CHALLENGE: Go through the material below and copy each line where the word "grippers" appears.

━━━ GIVEN RECORDS ━━━

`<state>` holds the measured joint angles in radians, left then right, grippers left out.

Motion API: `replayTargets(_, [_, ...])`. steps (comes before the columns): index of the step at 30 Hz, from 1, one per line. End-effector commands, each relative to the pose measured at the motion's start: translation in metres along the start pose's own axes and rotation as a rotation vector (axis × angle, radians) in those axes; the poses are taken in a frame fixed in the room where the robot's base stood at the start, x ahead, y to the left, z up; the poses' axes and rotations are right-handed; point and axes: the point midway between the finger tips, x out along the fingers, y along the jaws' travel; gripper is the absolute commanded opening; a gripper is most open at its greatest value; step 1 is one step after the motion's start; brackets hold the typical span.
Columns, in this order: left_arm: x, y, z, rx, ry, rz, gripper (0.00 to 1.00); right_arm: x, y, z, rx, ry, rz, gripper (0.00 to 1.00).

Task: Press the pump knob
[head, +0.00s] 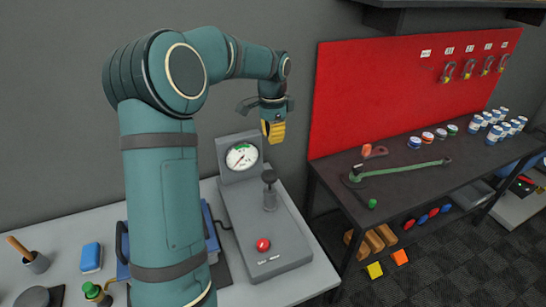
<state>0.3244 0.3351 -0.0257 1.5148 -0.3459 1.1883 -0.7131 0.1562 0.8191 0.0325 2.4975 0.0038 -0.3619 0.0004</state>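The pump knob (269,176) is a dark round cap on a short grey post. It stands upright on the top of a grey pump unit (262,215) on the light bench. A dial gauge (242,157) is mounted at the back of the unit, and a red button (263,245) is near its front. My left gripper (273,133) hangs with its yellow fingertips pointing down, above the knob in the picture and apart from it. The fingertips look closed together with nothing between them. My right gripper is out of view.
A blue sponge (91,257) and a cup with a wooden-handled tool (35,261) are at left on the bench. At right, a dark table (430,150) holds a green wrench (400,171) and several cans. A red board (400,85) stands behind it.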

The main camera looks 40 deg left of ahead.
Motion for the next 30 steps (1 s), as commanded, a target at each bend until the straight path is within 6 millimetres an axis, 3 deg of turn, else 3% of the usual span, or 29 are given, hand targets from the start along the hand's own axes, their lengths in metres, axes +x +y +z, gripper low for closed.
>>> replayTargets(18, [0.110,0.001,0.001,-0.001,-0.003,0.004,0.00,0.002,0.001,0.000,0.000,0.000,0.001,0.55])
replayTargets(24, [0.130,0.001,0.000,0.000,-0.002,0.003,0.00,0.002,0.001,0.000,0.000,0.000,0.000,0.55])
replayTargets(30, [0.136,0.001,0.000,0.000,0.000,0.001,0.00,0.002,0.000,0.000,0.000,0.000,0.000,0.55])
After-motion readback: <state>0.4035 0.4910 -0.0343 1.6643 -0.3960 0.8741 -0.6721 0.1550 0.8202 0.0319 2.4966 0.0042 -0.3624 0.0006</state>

━━━
━━━ GIVEN RECORDS ━━━

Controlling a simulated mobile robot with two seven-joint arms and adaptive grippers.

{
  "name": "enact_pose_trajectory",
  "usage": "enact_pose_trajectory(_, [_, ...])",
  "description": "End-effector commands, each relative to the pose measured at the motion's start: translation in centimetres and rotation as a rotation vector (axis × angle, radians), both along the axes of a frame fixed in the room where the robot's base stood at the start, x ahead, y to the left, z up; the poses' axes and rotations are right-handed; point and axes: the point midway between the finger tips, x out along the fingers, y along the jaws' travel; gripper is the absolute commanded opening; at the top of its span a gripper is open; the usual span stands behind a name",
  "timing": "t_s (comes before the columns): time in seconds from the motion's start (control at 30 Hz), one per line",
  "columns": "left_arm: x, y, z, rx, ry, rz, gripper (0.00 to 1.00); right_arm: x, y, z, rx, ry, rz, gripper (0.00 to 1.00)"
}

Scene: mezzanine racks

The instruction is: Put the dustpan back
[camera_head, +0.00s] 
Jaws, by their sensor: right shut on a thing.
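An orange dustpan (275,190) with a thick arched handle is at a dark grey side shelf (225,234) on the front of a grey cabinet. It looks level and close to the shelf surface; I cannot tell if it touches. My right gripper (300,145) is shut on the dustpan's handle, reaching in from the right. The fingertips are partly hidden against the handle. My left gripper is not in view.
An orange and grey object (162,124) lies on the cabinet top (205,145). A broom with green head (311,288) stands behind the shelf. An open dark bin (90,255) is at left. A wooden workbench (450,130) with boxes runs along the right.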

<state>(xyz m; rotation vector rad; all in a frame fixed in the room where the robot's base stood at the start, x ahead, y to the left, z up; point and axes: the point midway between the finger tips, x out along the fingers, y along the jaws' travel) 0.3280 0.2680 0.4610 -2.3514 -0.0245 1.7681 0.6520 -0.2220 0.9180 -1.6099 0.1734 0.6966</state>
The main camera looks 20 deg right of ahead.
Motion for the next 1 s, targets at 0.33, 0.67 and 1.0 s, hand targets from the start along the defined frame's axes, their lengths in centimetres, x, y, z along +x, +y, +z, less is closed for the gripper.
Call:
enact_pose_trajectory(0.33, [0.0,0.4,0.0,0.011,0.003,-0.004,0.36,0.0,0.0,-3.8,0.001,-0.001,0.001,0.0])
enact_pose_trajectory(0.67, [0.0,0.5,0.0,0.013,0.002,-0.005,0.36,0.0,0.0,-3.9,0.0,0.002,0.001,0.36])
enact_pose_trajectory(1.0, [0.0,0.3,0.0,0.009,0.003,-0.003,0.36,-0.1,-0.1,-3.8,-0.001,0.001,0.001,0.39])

━━━

TASK OUTPUT:
`<state>` holds the measured joint angles in radians, left then right, grippers left out.
Controlling a simulated mobile robot with two seven-joint arms and adaptive grippers.

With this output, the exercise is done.